One of these scary asteroids is coming on April 6, which is travelling at a terrifying speed of 67656 km per hour. This asteroid is named 2023 FZ3 which measures a massive 150 feet in diameter and is said to come as close as 2.61 million miles to Earth, NASA’s Asteroid Watch Dashboard data showed. So, is it dangerous for Earth? Here’s what NASA said.

The potential danger of upcoming Asteroid

While most near-Earth objects have orbits that don’t bring them dangerously close to Earth, a subset of them, known as potentially hazardous asteroids, demand extra scrutiny. Such asteroids are at least 460 feet (140 meters) in size and have orbits that bring them as close as 4.6 million miles (7.5 million kilometers) to Earth’s orbit around the Sun. To gauge any potential impact risk, CNEOS persistently tracks all identified near-Earth objects.

Hence, the giant 150-foot-wide asteroid 2023 FZ3 is not a potentially hazardous threat for Earth.

Tech eyes behind the danger of asteroids

Although asteroid-tracking information is available from various sources, the majority of it is gathered by well-funded observatories backed by NASA. Examples include the Pan-STARRS, Catalina Sky Survey, and NASA’s NEOWISE mission, with the forthcoming NEO Surveyor observatory set to join the list.

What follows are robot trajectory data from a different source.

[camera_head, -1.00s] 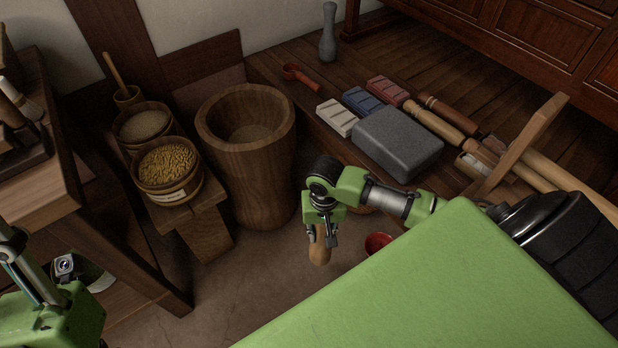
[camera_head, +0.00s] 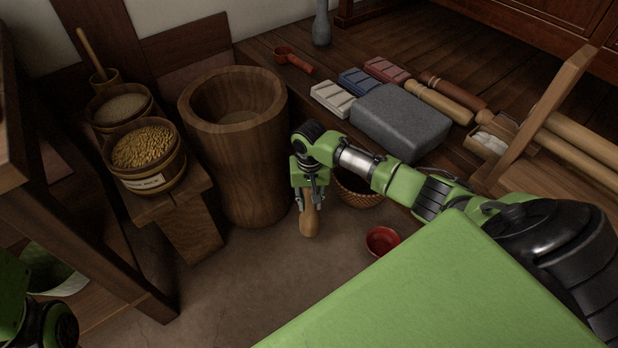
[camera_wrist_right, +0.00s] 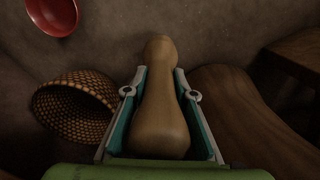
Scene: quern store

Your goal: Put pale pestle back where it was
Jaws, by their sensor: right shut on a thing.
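My right gripper (camera_head: 309,203) is shut on the pale pestle (camera_head: 309,222), a smooth tan wooden piece with a rounded end. In the head view the pestle hangs down above the floor, in front of the big wooden mortar (camera_head: 246,160). In the right wrist view the pestle (camera_wrist_right: 160,110) lies lengthwise between both fingers, and its narrower knob end points away from the palm. The gripper fingers (camera_wrist_right: 160,95) press on its sides. Part of my left arm shows at the lower left corner, but its fingers do not show.
A woven basket (camera_head: 360,192) and a red bowl (camera_head: 382,241) are close by on the right. A grain tub (camera_head: 150,180) stands on a bench at left. A grey stone block (camera_head: 400,122), whetstones and two wooden rollers (camera_head: 440,101) lie on the raised wooden floor. Bare floor (camera_head: 250,270) is open in front.

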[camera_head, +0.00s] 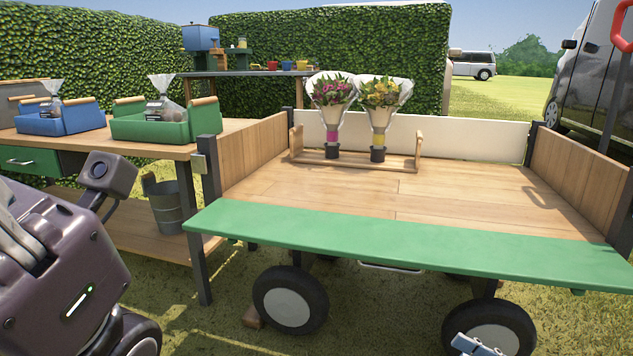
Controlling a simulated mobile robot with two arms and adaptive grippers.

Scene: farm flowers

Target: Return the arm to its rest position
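Two wrapped bouquets stand upright side by side in a wooden holder (290,157) at the back of the cart. The left bouquet (332,100) has pink flowers and a magenta band; the right bouquet (380,102) has yellow-orange flowers and a yellow band. A dark part of my left arm fills the lower left corner, with pale grey parts of the left gripper (14,232) cut off at the left edge. A small grey-blue part, which looks like my right gripper (476,346), shows at the bottom edge. Both are far from the bouquets. Whether either is open cannot be told.
The wooden cart (460,199) has a green front board (400,238) and wheels. Its bed is clear in front of the holder. At left, a table (150,150) bears a blue crate (62,122) and a green crate (165,131). A metal bucket (166,205) sits below.

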In addition, NASA’s NEO Observations Program heavily relies on planetary radar initiatives, such as the Goldstone Solar System Radar Group at JPL.

The Sentry impact-monitoring system, located at the Center for Near-Earth Object Studies, undertakes continual, extensive evaluations of potentially dangerous asteroids’ orbits for the long term. Presently, there are no identifiable high-impact risks for the coming century or beyond, NASA confirmed.